2.   By the law of nations all subjects of him who does the injury are liable to the furnishing of sureties, provided they are subjects from a permanent cause, whether native or immigrant, and not persons who are present anywhere for the purpose of travel or for a brief residence. The furnishing of pledges is treated after the manner of burdens which are imposed in order to pay the public debts, and from which those are immune who are only temporarily subject to the laws of the place. However, ambassadors are excepted by the law of nations from the number of subjects, provided that they have not been sent to our enemies; and their goods also are excepted.

3.   By the municipal law of states, however, the persons of women and children are often excepted; and in fact even the property of those who are engaged in literary pursuits of come to carry on trade. By the law of nations individuals possess the right of taking sureties, as at Athens, in the seizure of men.
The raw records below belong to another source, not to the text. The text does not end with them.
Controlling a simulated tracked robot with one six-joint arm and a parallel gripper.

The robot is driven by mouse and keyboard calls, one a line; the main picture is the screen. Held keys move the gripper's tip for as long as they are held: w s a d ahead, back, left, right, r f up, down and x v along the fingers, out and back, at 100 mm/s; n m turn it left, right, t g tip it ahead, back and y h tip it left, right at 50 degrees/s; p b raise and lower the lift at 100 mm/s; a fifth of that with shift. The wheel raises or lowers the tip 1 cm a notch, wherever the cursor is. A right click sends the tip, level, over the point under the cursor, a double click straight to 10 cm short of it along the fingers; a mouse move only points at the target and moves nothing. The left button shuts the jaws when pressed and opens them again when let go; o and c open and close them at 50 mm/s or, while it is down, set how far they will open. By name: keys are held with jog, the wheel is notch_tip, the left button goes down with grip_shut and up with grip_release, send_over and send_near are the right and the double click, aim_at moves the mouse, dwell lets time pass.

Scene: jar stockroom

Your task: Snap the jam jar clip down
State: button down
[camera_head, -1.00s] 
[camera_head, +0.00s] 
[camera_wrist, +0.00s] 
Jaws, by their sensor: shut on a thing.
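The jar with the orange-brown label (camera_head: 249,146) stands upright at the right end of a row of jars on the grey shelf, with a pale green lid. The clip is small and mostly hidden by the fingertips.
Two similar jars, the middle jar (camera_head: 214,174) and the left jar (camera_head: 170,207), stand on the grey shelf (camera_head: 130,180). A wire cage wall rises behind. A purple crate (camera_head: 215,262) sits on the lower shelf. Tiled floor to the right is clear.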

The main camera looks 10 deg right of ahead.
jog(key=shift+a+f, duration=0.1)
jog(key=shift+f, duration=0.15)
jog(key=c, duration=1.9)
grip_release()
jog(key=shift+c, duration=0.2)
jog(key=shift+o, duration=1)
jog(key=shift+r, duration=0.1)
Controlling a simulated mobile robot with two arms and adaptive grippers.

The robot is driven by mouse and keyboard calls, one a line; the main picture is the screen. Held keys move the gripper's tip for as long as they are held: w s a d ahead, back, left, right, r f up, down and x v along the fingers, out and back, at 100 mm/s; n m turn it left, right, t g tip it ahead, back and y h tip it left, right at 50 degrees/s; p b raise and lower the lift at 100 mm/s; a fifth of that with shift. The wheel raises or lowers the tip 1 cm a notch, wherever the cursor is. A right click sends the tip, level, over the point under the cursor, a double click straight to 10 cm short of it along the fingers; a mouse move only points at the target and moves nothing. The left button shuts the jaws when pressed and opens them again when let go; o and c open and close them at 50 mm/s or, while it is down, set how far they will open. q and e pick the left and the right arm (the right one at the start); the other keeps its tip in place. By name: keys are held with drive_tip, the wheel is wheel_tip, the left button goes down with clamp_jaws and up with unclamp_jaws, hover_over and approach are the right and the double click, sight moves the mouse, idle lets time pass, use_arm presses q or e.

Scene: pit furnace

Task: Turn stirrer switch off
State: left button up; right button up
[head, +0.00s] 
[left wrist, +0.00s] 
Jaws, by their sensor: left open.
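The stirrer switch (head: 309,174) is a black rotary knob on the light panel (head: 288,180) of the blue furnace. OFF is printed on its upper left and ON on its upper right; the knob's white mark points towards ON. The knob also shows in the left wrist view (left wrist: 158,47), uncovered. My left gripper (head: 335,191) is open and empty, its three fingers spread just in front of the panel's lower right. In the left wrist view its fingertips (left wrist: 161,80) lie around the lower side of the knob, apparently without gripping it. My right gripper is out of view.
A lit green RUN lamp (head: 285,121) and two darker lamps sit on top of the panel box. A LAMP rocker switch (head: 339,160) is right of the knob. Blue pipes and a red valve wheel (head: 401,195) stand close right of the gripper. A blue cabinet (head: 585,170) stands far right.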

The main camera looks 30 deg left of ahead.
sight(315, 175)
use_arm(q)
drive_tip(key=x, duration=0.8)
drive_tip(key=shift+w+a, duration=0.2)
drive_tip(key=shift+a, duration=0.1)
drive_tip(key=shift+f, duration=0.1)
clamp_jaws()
By the municipal law of many countries this right is ordinarily sought in some cases from the supreme authority, in other cases from judges.

By the law of nations ownership is acquired over seized goods by the mere act of seizure, up to the limit of the debt and expenditure, in such a way that the residue shall be restored.’ By the municipal law the parties concerned are usually summoned, and afterwards by public authority the property is sold or assigned to those who are affected. But for these and other topics reference should be made to those who discuss the municipal codes; on this subject particularly Bartolus, who has written on reprisals.

4.   A further statement I shall add, because it concerns the mollification of this law, which is in itself sufficiently rigorous. Those who, by not paying what they owe or by not furnishing satisfaction, have given occasion for the taking of sureties, by natural and divine law are bound to make good the damages z to others, who for that reason have incurred a loss.